Moins connu mais important également, en 1956, le nom de Maurice Béjart commence à résonner et ses premières créations agitent le Landerneau chorégraphique. Entre Haut Voltage (1955, musique Pierre Henry, quand même !) et Sonate à trois (1957, adaptation autorisée par Sartre, l’auteur de Huis Clos, quand même), on trouve un Prométhée, argument de Pierre Rhallys et musique de Maurice Ohana, créé lors du Festival de Lyon-Charbonnières le 27 juin 1956… De fait, cette création de la première période béjartienne n’a pas la notoriété d’autres et n’a jamais été reprise, mais on voit que la logique titanesque n’est pas loin dans l’esprit du Béjart « d’avant-garde » (le mot « théâtre d’avant-garde » fait alors florès).

Et il y a un peu du jeune Béjart chez Harriague.

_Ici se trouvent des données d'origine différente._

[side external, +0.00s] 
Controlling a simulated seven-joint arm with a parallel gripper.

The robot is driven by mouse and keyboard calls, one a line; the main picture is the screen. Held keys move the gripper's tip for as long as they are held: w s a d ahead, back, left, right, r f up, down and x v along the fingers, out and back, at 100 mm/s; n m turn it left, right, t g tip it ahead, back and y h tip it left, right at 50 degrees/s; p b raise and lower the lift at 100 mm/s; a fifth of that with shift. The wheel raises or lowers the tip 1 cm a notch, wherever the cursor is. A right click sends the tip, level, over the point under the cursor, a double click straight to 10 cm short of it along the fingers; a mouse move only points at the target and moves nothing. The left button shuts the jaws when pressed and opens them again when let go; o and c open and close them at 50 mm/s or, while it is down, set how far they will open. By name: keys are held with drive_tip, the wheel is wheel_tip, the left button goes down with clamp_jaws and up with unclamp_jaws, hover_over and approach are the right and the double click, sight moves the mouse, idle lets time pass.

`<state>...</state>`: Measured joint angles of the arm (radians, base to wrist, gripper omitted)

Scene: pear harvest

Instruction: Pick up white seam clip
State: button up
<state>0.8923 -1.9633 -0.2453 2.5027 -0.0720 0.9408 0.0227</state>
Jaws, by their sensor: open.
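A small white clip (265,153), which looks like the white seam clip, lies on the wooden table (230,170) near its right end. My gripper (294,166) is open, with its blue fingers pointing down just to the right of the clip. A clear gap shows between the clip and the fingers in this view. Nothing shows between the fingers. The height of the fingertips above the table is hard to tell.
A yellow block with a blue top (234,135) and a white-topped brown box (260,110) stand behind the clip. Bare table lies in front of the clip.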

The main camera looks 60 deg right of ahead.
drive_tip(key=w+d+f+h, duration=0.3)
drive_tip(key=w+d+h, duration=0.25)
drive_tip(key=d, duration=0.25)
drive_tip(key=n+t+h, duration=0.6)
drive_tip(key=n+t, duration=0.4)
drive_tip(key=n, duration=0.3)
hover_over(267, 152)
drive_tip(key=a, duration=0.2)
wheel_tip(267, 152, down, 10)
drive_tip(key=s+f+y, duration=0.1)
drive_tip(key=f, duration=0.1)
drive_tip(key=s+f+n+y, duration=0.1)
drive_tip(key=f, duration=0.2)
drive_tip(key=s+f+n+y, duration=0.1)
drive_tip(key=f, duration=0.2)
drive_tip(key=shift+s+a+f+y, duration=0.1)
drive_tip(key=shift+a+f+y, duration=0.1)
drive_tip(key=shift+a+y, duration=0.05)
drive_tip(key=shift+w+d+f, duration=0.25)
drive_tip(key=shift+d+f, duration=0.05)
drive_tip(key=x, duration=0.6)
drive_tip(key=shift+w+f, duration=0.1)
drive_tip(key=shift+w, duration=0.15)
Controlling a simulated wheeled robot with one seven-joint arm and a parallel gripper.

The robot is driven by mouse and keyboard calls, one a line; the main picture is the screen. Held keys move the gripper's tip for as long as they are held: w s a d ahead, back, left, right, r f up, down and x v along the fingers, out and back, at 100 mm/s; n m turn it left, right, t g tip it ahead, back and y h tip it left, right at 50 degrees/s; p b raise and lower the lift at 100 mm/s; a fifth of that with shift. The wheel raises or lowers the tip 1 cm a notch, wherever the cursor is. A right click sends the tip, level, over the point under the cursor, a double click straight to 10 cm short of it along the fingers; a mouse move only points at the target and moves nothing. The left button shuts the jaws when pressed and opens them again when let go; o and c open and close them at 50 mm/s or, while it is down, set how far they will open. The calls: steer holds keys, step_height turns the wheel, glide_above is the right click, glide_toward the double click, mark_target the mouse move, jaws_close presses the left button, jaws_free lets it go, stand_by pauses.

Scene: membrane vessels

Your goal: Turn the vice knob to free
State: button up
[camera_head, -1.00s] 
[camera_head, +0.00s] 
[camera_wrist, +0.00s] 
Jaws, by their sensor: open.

Par son irrévérence savamment dosée, par exemple : ainsi, il installe (signant scénographie et lumière) l’orchestre sur un podium, à deux mètres au-dessus de la scène, tout le ballet se déroulant en frise — comme un sous-titre — en bas de l’orchestre. La pièce se déroule en scènes enchaînées, comme autant de tableaux de la « geste » prométhéenne, au sens large. Car dès l’entrée, quand les formes humaines initiales sont apportées sur deux lits à roulettes, animées par les deux Titans comme s’animent les marionnettes, il faut penser au docteur Frankenstein : saccades, rudesses, sensualité trouble, avant que le groupe ne survienne. Se succèdent alors les évocations des deux frères Titans, jusqu’au supplice avec un aigle vivant (en réalité une grande et superbe buse) porté au poing et traversant la scène. Évocation, car le chorégraphe ne se limite pas à la trame historico-mythologique, mais, via une visite de musée assez irrésistible, une scène de percussion interprétée par les danseurs eux-mêmes, des bas-reliefs « grécisants » en ombres chinoises, le ballet fait le tour de ce que Prométhée signifie aujourd’hui. Avec le succès que l’on a vu en commençant.

Philippe Verrièle
Vu à l’Opéra d’Avignon, le 12 décembre 2025
Une tournée française est prévue en 2026.